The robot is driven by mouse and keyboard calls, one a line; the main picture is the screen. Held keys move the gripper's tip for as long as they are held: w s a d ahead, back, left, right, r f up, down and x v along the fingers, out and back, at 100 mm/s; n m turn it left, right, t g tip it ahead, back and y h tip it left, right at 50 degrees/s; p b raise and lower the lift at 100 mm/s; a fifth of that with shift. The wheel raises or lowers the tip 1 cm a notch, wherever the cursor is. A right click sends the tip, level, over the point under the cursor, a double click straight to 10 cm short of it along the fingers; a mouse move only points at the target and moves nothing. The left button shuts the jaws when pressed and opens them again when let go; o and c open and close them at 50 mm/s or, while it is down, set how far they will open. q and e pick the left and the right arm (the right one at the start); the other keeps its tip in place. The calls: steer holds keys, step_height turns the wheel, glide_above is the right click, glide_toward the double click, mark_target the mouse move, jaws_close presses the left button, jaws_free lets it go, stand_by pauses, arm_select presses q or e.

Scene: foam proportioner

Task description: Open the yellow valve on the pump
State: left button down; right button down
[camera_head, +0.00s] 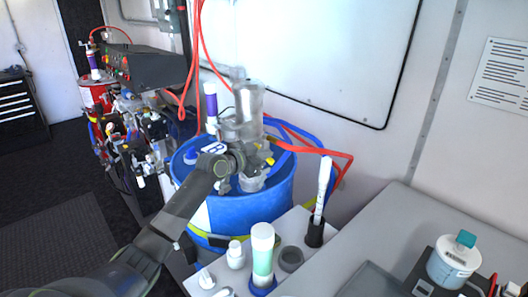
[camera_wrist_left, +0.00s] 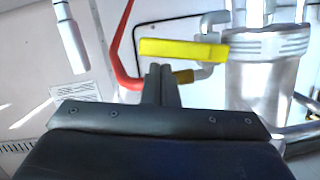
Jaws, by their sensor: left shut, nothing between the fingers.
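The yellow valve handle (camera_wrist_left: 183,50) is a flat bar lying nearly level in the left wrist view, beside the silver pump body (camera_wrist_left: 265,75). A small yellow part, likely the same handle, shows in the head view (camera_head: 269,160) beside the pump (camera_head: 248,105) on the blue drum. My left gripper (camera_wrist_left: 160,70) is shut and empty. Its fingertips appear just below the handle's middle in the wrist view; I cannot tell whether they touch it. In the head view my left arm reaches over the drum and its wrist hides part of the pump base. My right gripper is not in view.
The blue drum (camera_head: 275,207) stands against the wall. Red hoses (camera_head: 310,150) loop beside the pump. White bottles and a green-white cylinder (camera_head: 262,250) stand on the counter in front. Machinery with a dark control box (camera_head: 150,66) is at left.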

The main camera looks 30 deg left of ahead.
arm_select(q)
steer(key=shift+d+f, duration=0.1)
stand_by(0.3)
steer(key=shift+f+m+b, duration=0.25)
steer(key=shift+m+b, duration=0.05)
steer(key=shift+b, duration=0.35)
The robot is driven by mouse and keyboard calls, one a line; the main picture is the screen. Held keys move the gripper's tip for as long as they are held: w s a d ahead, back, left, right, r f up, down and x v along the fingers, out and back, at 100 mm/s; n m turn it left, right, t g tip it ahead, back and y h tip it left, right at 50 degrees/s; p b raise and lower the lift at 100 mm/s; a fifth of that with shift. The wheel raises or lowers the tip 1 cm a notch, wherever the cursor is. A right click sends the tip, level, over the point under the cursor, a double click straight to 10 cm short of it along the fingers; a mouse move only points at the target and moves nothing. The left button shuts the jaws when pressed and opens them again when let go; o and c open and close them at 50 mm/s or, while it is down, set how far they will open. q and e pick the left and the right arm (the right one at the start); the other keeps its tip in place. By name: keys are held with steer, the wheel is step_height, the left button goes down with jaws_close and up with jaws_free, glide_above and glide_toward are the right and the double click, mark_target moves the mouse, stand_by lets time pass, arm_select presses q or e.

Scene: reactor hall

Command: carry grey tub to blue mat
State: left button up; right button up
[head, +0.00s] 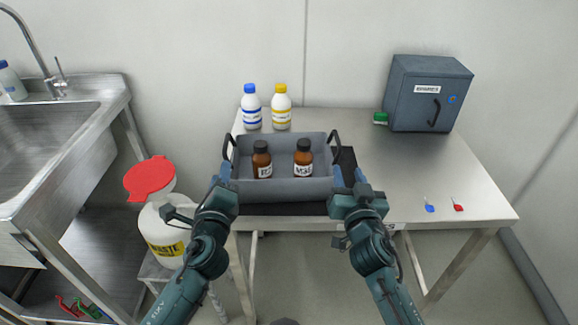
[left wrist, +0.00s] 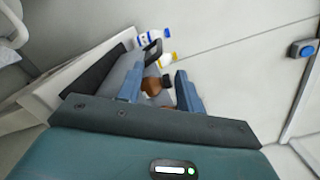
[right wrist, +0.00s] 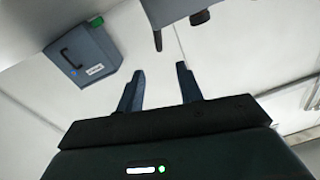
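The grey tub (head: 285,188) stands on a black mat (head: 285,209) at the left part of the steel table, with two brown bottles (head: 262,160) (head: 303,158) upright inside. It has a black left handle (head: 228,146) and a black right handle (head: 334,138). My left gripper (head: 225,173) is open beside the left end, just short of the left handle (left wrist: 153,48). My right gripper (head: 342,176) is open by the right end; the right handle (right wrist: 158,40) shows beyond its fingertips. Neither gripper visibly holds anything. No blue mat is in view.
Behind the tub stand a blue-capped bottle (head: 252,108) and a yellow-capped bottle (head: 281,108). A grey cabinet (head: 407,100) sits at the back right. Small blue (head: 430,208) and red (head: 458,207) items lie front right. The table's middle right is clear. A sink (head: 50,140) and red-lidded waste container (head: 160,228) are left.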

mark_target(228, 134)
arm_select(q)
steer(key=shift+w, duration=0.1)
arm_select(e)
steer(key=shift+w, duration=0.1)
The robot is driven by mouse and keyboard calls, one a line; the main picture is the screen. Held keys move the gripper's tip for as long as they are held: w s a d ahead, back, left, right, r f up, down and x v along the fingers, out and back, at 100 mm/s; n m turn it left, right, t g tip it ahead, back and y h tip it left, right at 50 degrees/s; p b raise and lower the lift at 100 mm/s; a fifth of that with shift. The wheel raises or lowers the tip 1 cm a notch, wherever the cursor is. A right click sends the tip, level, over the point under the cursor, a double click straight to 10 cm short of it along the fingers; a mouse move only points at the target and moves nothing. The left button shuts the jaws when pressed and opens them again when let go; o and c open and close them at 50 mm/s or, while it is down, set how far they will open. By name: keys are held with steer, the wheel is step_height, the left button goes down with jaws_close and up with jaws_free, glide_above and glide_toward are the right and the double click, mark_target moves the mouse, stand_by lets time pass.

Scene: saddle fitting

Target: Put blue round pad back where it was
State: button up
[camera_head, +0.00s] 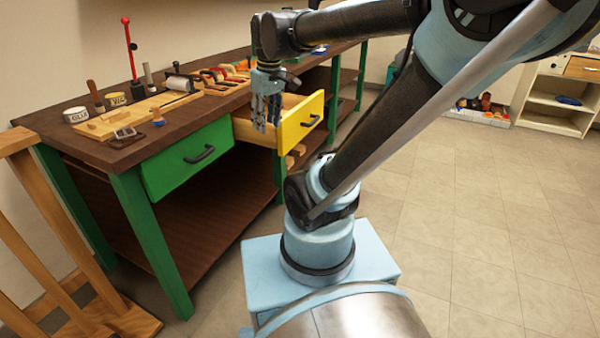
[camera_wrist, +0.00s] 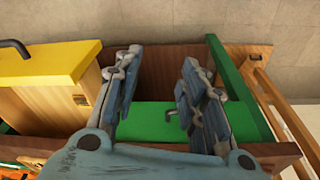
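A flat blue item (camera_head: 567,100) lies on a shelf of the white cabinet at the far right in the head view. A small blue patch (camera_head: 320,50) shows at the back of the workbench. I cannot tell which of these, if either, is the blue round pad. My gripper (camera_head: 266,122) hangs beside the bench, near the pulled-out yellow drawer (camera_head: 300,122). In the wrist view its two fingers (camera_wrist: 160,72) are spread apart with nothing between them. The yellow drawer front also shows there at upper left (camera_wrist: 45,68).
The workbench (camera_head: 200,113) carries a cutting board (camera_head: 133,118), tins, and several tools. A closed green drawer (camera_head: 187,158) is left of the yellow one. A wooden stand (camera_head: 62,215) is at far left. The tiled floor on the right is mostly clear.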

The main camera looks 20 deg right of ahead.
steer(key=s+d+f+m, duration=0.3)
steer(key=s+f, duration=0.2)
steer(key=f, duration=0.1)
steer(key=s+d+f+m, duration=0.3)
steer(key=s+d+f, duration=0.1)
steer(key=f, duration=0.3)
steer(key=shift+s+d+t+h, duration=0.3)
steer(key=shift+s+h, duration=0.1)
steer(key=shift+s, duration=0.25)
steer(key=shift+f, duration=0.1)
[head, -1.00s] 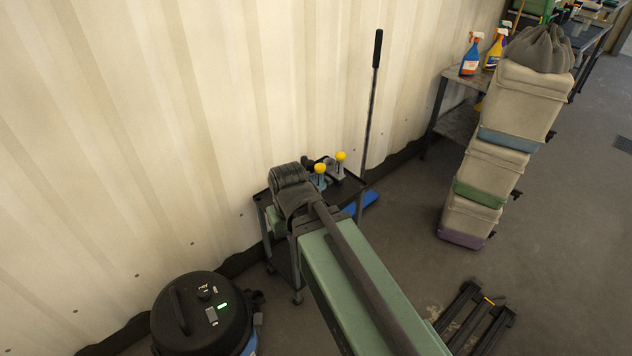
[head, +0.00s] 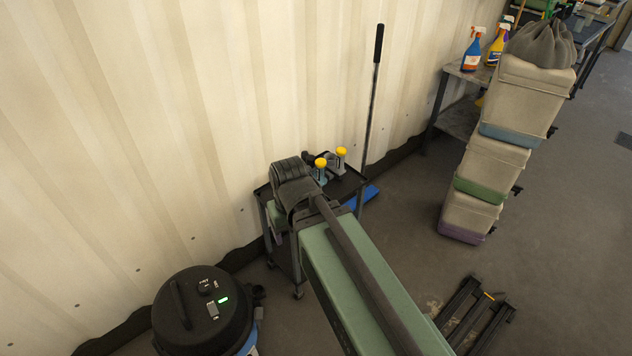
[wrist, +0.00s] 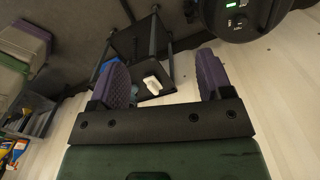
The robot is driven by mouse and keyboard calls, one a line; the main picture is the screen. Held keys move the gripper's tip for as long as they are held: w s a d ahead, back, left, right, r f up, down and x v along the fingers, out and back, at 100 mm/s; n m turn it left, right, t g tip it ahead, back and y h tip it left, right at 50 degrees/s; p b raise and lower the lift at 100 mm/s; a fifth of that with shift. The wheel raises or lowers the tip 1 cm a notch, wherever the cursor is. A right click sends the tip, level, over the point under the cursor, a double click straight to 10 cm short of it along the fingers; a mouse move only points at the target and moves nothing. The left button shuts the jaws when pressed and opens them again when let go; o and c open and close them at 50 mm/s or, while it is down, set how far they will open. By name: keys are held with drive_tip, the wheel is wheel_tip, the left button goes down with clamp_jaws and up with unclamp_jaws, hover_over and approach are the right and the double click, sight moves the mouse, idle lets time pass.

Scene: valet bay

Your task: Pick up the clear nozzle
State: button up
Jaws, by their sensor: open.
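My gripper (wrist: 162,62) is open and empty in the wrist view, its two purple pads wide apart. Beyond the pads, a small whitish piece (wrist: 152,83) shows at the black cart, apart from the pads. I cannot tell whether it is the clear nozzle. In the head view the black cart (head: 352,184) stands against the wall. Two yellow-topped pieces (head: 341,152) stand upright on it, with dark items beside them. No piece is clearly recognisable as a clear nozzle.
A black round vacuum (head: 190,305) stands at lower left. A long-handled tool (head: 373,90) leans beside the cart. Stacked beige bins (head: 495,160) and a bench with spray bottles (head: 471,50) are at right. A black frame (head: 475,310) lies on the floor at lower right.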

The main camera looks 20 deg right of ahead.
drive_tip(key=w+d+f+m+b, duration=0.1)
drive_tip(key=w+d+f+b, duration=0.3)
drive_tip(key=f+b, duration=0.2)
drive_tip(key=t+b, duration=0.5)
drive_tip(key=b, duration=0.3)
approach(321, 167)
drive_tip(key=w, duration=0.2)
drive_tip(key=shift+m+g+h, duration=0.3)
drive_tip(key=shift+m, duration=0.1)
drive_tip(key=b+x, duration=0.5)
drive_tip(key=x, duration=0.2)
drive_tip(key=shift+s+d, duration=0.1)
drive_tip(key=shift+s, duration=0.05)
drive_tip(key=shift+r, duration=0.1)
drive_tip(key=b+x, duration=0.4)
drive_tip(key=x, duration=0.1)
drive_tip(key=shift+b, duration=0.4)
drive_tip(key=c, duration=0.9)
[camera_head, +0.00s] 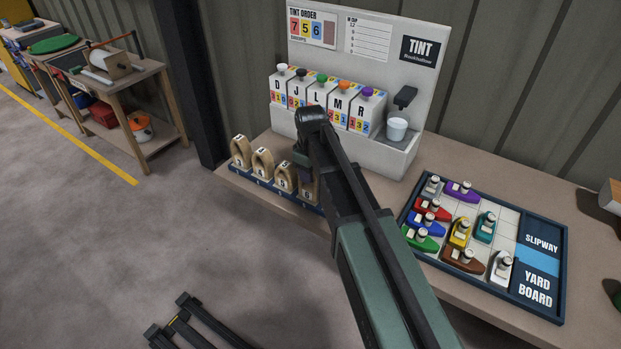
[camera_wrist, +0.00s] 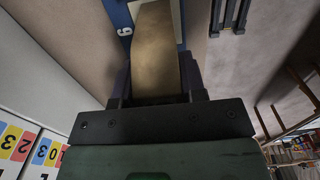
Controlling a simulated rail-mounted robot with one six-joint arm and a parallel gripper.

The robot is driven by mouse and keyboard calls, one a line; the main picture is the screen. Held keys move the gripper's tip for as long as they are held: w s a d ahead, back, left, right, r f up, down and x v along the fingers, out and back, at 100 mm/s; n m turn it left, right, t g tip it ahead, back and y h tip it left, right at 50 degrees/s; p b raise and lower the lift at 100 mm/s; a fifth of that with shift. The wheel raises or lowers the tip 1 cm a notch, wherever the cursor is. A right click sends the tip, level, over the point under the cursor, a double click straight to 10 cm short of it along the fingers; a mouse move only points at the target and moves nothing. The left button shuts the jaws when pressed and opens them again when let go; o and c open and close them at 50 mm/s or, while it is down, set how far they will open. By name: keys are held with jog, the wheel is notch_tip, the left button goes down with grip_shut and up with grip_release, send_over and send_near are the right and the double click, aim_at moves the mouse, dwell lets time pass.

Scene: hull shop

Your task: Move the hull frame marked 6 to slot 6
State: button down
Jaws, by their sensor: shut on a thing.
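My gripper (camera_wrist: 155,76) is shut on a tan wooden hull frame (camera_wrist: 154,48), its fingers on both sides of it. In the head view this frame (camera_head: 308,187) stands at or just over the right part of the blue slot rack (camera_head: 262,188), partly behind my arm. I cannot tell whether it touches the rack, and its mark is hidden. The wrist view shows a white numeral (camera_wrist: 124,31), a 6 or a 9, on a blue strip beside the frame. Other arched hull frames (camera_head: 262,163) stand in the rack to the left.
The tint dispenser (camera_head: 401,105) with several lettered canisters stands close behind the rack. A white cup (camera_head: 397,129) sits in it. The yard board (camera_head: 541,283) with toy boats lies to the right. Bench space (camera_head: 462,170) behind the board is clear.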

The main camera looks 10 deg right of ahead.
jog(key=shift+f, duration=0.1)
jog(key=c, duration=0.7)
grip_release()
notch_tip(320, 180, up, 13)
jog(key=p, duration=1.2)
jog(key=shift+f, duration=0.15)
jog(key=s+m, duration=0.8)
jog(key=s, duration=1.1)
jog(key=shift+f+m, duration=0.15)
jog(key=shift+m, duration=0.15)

**Exercise goal:** How many lines in the data contain the string "Your"? Respond with the number only.

**Answer for this exercise:** 2